On the other hand, I also hear that it's impossible to do business without running into corrupt organizations/officials, that ruthless copying is celebrated more than true innovation, and so on.
I'm not China-based, but I grew up in China, is now working in Silicon Valley. My father now runs a medium sized tech company in Nanjing and he used to be a high level exec at one of the largest Chinese tech companies. I actually follow the Chinese tech scene relatively closely due to this.
What you heard is all true, and those are actually not really conflicting point of views. The situation in China is very unique and cannot be fully explained without going on and on about the culture and its current political/economical climate.
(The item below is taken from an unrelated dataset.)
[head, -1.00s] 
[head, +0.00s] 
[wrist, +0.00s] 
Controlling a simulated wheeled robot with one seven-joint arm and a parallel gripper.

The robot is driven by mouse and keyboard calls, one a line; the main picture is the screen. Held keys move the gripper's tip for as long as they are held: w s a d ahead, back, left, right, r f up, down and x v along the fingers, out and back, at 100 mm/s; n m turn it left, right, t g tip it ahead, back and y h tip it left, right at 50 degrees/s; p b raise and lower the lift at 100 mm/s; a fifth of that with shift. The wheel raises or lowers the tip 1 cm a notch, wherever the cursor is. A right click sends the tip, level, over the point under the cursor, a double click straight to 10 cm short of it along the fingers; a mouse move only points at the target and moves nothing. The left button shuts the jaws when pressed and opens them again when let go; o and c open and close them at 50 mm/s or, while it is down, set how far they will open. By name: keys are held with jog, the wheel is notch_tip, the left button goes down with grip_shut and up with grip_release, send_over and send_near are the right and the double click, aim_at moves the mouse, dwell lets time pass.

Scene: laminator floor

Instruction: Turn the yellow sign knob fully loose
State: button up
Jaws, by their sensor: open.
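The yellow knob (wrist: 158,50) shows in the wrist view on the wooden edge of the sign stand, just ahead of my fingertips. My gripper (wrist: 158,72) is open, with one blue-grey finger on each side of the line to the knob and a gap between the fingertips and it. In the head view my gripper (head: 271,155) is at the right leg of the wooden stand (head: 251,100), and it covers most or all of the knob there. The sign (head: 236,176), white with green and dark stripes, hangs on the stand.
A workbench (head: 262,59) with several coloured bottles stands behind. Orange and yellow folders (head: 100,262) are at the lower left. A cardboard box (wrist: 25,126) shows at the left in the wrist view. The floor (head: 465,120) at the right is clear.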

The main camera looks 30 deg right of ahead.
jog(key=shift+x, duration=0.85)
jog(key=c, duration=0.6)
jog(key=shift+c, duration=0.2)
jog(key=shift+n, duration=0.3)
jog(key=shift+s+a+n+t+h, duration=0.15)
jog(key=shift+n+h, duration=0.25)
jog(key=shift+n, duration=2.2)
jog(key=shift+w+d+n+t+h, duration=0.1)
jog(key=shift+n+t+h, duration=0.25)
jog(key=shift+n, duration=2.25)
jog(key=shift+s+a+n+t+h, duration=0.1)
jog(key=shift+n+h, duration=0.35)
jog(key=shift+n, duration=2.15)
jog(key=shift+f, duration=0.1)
A few points to note though: Tech people there are smart, educated, and very, very hard working. However the number one thing they all value is "efficiency", or rather: "the efficiency of getting things done". I've talked to people from Tencent, and one guy laughed at American companies approach of writing good, scalable, maintainable but very often over-engineered code. Over at Tencent they very often do whatever it takes to be first to market, and if needed to be, refactor everything 6 months down the road, and rinse wash repeat. It's the only approach that works for them in a hugely competitive market (also the largest one in the world). Company management wouldn't tolerate coding practices that very often serves no purpose other than to stroke the ego of senior software architects.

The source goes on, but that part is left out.